The financial ramifications of laptop use are real. Hoffman said that even when customers follow the unspoken etiquette — if you’re going to stay a while, spend a little more and leave a bigger tip — that still is only about $5 or $6 of revenue from someone who’s essentially renting a workspace for, in some cases, an entire day. And that’s not even accounting for the most blatant freeloaders, who sit down with their study group and never purchase a single item. “Even the really crazy homeless people will buy something,” said her partner, Katy Wafle.

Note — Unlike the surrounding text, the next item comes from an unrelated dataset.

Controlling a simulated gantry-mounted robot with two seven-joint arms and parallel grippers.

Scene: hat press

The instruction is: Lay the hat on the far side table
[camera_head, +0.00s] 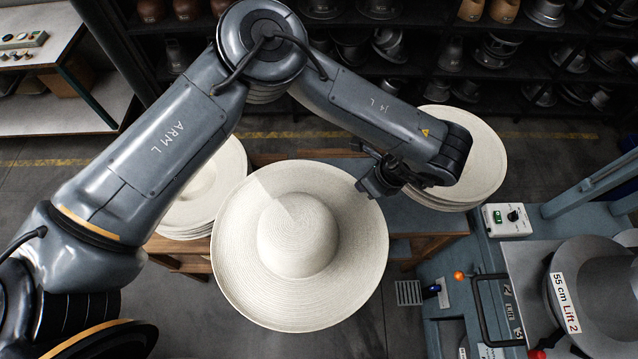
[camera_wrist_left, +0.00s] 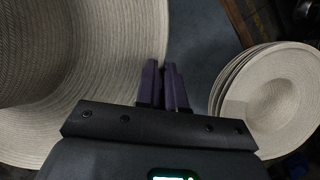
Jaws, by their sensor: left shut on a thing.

For the time being, the two woman have set aside their various policies. Instead, they’ve come to see as their responsibility to create a more lively atmosphere, especially in the evenings. And so they’re scheduling more events such as movie nights, live music, and coffee tastings. “We feel like the burden is on us to activate the nights,” Wafle said.
Everyone interviewed was quick to point out that they do value laptop-toting customers and don’t want to drive them away — and that they understand how difficult it can be to find a quiet place to be productive. The trick, then, is finding a balance so that all customers can feel welcome without threatening a cafe’s sense of identity.
At Philz, Keep says they haven’t done anything more aggressive than rearranging the furniture to create spaces that are more conducive to conversation than work. And she keeps the music loud enough so that people who are talking don’t feel like their conversations are being overheard — but not so loud that the laptop-users get distracted.